São Gonçalo, RJ, 1990

Dance artist, choreographer and researcher. Bachelor in Arts at UFF and Postgraduate Program in Contemporary Studies of Arts at UFF. He has presented his work in art galleries and national and international festivals, mainly the “Sem Título” project, created in Portugal at the Centro Cultural de Belém and exhibited in Lisbon and Porto. Among his most recent works, the trilogy "Repertório" in partnership with the dancer Wallace Ferreira stood out. The artist has dedicated his practice to deepen the concept of representation and its operation from the idea of ​​archive contained in the production of History. His pieces come from research processes, informed by his experience in the field of visual arts and dance.

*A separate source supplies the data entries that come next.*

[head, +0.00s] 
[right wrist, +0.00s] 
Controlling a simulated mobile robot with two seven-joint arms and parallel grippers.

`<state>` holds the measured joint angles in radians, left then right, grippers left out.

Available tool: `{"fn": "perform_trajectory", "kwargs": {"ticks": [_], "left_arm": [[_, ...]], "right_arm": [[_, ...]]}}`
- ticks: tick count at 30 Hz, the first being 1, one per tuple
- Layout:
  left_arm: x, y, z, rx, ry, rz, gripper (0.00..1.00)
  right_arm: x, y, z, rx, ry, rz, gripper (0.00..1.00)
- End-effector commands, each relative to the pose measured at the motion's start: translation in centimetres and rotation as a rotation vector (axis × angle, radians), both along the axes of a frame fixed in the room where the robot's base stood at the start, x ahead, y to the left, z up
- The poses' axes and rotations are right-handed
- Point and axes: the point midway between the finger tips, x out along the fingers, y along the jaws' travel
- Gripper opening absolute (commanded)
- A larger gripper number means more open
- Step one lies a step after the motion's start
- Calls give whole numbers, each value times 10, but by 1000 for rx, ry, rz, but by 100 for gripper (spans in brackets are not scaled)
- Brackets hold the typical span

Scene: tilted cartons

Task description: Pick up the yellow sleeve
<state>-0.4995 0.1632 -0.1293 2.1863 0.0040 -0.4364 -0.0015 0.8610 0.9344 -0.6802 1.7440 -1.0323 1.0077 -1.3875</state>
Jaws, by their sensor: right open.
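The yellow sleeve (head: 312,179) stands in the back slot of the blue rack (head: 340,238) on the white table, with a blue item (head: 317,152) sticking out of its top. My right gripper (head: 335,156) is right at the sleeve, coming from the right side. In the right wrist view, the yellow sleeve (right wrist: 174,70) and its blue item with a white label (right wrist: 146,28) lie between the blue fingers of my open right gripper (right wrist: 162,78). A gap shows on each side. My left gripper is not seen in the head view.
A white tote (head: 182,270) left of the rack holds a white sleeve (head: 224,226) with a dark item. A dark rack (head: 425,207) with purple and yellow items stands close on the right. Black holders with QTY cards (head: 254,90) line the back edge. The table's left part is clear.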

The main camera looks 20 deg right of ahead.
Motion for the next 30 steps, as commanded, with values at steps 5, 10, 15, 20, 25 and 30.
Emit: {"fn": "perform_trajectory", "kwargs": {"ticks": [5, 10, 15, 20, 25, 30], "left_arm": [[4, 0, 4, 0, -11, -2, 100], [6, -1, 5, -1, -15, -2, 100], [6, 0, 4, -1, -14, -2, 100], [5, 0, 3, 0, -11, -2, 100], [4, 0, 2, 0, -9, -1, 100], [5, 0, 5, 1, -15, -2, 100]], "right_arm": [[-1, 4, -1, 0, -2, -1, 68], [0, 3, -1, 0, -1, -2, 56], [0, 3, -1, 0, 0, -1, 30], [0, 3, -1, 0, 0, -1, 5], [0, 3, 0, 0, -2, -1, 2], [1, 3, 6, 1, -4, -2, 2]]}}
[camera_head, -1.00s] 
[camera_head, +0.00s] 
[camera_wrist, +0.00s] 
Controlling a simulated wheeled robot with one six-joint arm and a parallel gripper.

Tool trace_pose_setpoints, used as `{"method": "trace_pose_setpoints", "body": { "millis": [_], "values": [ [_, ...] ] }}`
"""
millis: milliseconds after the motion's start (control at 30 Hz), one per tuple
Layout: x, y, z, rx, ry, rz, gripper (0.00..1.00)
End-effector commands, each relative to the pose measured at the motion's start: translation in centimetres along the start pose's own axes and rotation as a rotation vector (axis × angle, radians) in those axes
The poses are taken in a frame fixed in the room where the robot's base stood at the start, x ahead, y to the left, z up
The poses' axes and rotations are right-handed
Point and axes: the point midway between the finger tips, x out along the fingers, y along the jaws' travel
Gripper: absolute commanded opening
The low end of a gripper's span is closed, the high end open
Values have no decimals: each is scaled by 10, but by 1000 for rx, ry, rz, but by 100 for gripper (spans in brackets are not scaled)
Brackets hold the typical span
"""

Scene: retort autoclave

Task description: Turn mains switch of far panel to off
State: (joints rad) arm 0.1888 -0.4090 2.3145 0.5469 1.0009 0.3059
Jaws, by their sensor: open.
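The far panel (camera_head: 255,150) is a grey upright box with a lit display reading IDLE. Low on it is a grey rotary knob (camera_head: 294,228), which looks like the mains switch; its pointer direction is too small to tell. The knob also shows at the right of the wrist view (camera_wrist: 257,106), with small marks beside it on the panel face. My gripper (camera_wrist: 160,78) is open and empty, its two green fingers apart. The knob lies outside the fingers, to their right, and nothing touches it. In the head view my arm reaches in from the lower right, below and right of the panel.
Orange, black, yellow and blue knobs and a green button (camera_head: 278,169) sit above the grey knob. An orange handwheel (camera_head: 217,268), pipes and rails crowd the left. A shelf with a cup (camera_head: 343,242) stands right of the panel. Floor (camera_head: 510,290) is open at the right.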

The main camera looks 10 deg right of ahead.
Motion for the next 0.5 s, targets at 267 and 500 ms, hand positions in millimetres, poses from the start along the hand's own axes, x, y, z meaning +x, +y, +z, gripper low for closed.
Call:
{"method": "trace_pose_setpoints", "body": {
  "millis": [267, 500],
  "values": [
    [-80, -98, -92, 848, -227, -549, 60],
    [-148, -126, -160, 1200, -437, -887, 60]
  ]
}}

interview by Igor Furtado, published on 25/06/2020

Davi Pontes
Davi Pontes

Repertório N.1, Valongo Festival, photography by Hudson Rodrigues, 2019

What was it like growing up in São Gonçalo and in what ways did this shape your work?

I was born in 1990, in the municipality of São João de Meriti, Rio de Janeiro. I also lived in Vicente de Carvalho and Penha with my grandparents. My family is not financially traditional. My parents dreamed of moving to São Gonçalo because they envisioned a life away from the violence that we had to face constantly. São Gonçalo appeared as an alternative to a better life, and it definitely was. My parents and grandparents bought land with the savings they had been collecting for years. My mother working as a maid and my grandfather in the construction industry, built our house. I grew up surrounded by green, running through the streets without asphalt, a different reality then what my parents had faced. I don't believe only in normative dance training where you learn a certain technique, study at a school, take some classes of this and that. I think that everything we experience constitutes our formation. Violence is a recurring theme in my work, but for now, I refuse to reenact scenes of violence. I am interested in thinking about violence outside the field of representation. Make the gesture again a gesture in my body.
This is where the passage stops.